And what’s the one thing that unites all these? Yes, they are all technology, and we all rely on them. But, the main thing that links them all together is Wi-Fi – there is no way to use any of these items properly without an internet connection. So, imagine for a moment you didn’t have any wireless. Now you know what the citizens of Green Bank, West Virginia face on a daily basis! Allow us to expand:

Green Bank, West Virginia

The name probably evokes that small town feeling for you, it certainly does for us – and you’d be bang on the money. The population of Green Bank is a tiny 143, and, judging by what goes down here, we aren’t in the least bit surprised. You see, Green Bank is actually one of the only towns in the world where wireless signals of any kind are actually illegal! Let’s break that down for you – that means no WiFi for your cell phones. No Bluetooth. No electronic transmitters. Basically, the tech-savvy teen’s worst nightmare in every sense of the word.

So what’s the deal?

Okay, so why on Earth would any place in the Western world make it illegal to have wireless signals? Surely that would result in people being cut off from the world? Well, yeah – probably accounts for the tiny population. But, the reason behind this is not to frustrate and annoy, but rather a reason that is linked to science. See, the town cannot have wireless signals moving about, as a result of the Green Bank Telescope.
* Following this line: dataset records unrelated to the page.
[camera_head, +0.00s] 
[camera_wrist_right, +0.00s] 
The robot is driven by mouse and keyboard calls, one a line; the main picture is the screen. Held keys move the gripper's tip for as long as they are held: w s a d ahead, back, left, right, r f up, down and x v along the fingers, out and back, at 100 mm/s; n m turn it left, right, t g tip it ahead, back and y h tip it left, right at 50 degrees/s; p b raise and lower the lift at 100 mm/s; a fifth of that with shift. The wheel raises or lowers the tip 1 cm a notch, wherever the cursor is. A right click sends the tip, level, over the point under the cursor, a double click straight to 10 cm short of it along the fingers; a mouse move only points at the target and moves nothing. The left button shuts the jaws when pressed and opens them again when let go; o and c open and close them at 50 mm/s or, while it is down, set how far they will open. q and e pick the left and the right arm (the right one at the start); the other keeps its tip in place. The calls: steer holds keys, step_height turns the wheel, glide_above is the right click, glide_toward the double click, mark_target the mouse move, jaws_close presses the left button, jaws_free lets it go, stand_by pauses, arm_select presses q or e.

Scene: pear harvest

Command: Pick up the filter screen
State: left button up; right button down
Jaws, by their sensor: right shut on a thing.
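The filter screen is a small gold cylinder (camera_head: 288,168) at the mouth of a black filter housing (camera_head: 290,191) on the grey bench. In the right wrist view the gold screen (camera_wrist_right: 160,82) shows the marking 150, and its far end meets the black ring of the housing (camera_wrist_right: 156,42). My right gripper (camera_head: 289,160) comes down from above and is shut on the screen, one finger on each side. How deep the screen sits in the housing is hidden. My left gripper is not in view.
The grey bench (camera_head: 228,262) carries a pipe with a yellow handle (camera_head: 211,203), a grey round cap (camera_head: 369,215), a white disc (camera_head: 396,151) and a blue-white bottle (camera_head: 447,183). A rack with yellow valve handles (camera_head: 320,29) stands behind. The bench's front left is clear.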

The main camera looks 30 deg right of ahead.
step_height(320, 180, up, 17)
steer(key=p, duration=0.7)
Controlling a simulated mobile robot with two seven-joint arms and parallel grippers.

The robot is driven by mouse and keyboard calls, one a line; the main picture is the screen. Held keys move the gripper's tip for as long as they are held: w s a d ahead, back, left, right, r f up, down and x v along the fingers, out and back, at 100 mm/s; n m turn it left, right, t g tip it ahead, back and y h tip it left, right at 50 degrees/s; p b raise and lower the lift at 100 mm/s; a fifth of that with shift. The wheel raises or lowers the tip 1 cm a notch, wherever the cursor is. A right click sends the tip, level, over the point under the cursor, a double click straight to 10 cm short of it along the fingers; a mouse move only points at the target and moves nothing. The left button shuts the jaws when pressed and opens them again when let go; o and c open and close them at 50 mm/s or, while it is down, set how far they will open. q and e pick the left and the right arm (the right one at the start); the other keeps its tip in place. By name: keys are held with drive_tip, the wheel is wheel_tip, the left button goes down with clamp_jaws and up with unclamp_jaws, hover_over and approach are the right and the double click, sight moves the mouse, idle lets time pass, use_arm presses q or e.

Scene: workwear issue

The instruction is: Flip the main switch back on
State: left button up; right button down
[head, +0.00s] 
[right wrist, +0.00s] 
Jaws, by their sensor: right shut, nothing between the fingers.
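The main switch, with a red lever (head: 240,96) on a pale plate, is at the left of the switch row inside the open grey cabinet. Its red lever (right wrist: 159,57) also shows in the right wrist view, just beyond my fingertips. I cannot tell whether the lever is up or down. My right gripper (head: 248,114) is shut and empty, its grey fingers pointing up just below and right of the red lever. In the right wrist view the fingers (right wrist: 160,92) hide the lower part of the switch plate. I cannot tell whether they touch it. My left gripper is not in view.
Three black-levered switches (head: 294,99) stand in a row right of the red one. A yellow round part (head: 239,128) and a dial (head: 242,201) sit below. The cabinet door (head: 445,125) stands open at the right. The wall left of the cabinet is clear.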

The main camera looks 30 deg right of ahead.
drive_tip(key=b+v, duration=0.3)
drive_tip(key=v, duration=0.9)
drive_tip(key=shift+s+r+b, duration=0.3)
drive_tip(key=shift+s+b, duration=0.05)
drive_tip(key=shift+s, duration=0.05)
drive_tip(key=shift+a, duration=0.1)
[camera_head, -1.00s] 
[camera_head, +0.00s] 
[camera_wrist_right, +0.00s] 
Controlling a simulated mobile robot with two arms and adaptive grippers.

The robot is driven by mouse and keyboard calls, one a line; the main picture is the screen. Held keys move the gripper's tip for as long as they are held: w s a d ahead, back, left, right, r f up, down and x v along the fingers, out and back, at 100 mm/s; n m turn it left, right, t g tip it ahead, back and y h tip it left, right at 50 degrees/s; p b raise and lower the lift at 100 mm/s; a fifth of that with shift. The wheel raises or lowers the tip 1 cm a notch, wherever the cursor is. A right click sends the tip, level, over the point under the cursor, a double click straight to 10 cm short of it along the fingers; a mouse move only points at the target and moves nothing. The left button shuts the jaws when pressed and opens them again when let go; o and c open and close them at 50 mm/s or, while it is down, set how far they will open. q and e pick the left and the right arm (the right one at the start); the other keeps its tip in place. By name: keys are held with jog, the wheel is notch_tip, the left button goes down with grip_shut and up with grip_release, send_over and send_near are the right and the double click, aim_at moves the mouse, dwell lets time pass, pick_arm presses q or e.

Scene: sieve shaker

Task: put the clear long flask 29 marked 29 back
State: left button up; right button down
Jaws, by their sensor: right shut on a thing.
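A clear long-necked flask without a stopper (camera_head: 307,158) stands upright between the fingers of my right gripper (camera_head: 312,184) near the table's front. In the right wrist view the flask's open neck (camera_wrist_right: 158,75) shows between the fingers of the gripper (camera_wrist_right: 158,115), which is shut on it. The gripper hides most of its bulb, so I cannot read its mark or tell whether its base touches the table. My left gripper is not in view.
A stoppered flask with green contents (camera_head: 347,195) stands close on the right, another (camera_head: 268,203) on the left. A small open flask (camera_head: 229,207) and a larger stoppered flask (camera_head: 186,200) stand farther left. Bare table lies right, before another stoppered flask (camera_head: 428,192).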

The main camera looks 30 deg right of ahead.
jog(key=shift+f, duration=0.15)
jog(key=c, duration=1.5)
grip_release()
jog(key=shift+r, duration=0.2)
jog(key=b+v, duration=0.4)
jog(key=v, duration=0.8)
The GBT is the largest steerable radio telescope on the planet, and one of the most important scientific links to the universe.

The telescope

Scientists use the telescope to find out fascinating things about the universe and the Solar System. In fact, they listen to radio energy that has come on a journey of many light years, giving crucial information about how stars and galaxies are created. Any rogue signals in the area could disrupt these radio waves, and ruin years of research, not to mention stopping us from finding out important information about the world and how the universe works.

There is one way

Okay, so you’re probably crossing Green Bank off your list of places to go, right? Not so fast. Before you do that you need to know that there is one way of getting wireless signal and being able to update your social media while you’re here. Head for the Snowshoe Mountain Ski Resort, where they have managed to get radio waves to a low enough frequency that they won’t disrupt the telescope. This was incredibly difficult and took a long time to achieve, but achieve it they did!

So, if you ever want to head to the town where wireless signals are illegal, you’ll know to head for Green Bank, West Virginia. There are so many reasons to not go, but, wouldn’t you love to head to a place this unique, if only for a while. How many people can say they have been to a town like this? Furthermore, you might get to check out the telescope as well!